-- WORK REQUIRED --
Search the material for "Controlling" and show all lines that contain it.

(begin)

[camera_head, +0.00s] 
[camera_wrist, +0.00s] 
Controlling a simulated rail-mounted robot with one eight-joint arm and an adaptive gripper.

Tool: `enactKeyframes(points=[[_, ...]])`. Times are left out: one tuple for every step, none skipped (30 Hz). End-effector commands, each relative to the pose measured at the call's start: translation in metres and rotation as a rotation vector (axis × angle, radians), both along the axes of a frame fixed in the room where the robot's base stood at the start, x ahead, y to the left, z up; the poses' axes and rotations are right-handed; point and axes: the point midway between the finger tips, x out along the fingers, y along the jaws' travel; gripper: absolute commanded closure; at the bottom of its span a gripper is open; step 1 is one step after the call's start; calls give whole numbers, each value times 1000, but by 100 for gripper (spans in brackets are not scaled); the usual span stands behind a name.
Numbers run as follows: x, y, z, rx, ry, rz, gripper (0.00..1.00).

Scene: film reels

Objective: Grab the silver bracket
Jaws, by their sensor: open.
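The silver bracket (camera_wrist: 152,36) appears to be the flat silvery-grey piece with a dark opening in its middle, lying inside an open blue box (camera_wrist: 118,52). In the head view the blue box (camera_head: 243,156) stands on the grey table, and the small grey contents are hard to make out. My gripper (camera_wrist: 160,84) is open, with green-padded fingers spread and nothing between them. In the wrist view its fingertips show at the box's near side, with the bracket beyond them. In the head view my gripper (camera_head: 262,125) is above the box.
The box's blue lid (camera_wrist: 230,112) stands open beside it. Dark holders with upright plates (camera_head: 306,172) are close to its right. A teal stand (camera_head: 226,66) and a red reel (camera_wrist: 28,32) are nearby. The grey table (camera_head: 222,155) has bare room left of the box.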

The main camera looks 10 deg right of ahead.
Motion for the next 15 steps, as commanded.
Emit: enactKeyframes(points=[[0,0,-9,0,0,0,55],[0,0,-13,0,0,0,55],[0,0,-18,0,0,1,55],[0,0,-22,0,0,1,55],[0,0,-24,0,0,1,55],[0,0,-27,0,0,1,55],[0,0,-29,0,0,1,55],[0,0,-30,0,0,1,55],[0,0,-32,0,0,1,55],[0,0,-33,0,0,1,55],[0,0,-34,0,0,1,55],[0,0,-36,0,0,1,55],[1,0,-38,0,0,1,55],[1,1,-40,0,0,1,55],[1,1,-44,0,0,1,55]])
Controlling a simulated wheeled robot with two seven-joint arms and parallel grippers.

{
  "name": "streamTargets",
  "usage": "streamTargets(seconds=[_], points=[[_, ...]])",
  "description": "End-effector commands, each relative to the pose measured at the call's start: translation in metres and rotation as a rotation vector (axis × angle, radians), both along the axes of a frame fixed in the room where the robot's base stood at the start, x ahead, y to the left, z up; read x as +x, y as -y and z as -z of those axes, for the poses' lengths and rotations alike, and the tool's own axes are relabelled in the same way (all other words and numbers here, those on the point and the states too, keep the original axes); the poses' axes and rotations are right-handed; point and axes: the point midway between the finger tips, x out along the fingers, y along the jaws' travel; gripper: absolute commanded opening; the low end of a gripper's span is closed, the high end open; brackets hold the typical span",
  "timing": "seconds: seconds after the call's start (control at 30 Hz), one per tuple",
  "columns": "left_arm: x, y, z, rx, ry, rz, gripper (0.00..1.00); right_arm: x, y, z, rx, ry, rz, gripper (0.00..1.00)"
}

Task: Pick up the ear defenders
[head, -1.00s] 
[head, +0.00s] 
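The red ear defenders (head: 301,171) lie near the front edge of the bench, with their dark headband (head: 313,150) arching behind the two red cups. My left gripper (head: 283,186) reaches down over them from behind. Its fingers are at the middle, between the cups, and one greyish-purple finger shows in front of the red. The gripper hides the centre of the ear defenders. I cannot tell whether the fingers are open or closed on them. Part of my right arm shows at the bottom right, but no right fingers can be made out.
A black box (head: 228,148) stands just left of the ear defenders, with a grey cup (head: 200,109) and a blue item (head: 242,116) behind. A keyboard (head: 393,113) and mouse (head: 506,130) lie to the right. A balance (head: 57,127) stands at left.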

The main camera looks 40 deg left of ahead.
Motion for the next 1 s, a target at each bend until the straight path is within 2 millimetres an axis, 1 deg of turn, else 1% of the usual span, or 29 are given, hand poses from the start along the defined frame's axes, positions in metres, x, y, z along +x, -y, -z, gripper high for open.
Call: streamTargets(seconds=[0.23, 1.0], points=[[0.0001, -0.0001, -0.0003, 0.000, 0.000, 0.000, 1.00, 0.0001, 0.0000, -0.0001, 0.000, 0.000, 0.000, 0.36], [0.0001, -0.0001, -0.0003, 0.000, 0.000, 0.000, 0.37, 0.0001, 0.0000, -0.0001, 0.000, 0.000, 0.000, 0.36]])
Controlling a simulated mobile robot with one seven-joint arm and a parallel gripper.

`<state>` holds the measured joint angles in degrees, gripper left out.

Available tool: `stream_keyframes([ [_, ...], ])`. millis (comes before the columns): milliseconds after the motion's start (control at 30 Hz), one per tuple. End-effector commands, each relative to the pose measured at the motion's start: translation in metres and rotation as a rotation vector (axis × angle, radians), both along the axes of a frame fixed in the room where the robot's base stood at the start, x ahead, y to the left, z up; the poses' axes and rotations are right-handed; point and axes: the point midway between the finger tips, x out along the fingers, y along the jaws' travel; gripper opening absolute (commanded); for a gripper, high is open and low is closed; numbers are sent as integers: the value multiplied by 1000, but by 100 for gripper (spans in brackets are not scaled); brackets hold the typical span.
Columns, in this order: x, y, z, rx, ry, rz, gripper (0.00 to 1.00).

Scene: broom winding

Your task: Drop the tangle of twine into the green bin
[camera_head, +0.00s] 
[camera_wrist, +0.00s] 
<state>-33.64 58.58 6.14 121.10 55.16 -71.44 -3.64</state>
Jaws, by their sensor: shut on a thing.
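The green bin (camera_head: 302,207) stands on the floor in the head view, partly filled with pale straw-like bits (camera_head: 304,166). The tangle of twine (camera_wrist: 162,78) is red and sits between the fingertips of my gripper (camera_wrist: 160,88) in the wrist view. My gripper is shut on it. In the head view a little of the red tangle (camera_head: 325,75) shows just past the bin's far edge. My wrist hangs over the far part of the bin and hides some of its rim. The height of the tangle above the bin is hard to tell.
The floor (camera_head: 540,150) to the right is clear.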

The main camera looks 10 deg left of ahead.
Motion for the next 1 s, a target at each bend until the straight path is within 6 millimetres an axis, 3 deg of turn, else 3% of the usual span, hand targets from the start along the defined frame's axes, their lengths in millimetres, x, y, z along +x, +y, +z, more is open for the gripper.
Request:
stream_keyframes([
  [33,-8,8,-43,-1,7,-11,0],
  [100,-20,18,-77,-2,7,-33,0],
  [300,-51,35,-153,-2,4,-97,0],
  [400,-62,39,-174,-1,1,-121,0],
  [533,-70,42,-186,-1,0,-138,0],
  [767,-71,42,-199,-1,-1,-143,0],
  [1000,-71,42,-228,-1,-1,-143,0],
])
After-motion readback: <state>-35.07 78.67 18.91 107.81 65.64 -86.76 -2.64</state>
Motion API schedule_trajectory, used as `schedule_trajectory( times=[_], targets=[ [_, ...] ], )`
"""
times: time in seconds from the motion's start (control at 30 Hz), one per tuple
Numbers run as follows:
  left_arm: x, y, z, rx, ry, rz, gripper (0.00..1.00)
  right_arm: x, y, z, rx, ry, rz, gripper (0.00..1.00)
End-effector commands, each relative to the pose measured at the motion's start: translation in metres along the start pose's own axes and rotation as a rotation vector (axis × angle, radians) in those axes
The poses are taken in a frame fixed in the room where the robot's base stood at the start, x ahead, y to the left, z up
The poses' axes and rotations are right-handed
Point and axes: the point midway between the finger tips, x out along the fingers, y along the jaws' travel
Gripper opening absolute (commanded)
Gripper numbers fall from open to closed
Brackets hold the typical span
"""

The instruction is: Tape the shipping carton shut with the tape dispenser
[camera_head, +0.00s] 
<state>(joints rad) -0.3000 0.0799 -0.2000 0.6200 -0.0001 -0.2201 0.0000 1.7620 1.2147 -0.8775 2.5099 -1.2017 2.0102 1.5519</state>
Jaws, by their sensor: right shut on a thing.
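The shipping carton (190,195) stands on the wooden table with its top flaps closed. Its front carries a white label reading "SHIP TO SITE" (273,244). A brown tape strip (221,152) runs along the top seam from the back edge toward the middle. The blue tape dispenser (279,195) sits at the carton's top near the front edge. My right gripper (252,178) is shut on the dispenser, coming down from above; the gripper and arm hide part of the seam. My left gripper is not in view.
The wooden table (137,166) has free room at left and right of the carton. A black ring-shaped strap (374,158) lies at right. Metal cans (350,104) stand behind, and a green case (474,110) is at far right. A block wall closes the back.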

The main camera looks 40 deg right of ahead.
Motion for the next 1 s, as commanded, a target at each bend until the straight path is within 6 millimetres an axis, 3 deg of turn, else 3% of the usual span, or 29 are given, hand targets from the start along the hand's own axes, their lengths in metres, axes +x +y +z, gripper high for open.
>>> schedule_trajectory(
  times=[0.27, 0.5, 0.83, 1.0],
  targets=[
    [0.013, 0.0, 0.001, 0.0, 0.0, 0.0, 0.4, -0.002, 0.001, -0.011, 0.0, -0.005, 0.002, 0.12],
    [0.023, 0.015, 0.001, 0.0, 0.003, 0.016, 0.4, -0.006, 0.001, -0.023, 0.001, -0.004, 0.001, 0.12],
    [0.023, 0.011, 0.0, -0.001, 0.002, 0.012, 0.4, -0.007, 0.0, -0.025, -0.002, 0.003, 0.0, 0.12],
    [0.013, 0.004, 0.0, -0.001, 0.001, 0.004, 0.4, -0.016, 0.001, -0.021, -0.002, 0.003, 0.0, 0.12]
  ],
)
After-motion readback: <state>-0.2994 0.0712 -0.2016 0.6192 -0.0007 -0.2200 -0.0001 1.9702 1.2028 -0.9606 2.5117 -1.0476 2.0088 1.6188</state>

(end)

-- FULL ANSWER --
Controlling a simulated rail-mounted robot with one eight-joint arm and an adaptive gripper.
Controlling a simulated wheeled robot with two seven-joint arms and parallel grippers.
Controlling a simulated mobile robot with one seven-joint arm and a parallel gripper.

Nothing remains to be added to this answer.